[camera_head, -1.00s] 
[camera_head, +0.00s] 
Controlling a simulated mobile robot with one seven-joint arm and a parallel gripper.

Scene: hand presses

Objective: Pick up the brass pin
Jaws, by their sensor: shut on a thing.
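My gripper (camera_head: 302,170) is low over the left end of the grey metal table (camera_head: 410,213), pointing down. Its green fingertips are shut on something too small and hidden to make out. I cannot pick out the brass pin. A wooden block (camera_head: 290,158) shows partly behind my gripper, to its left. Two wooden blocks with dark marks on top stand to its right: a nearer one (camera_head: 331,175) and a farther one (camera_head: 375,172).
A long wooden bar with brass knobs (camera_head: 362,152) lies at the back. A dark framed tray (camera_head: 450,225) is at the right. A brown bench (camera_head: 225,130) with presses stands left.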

◆ TASK REQUIREMENTS: Your task is to reproduce, exactly and exclusively, the lines from the one holding "Objective: Pick up the brass pin" through the final line of the listing.

◆ RESPONSE TO THIS EXERCISE:
Objective: Pick up the brass pin
Jaws, by their sensor: shut on a thing.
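My gripper (camera_head: 302,170) is low over the left end of the grey metal table (camera_head: 410,213), pointing down. Its green fingertips are shut on something too small and hidden to make out. I cannot pick out the brass pin. A wooden block (camera_head: 290,158) shows partly behind my gripper, to its left. Two wooden blocks with dark marks on top stand to its right: a nearer one (camera_head: 331,175) and a farther one (camera_head: 375,172).
A long wooden bar with brass knobs (camera_head: 362,152) lies at the back. A dark framed tray (camera_head: 450,225) is at the right. A brown bench (camera_head: 225,130) with presses stands left.

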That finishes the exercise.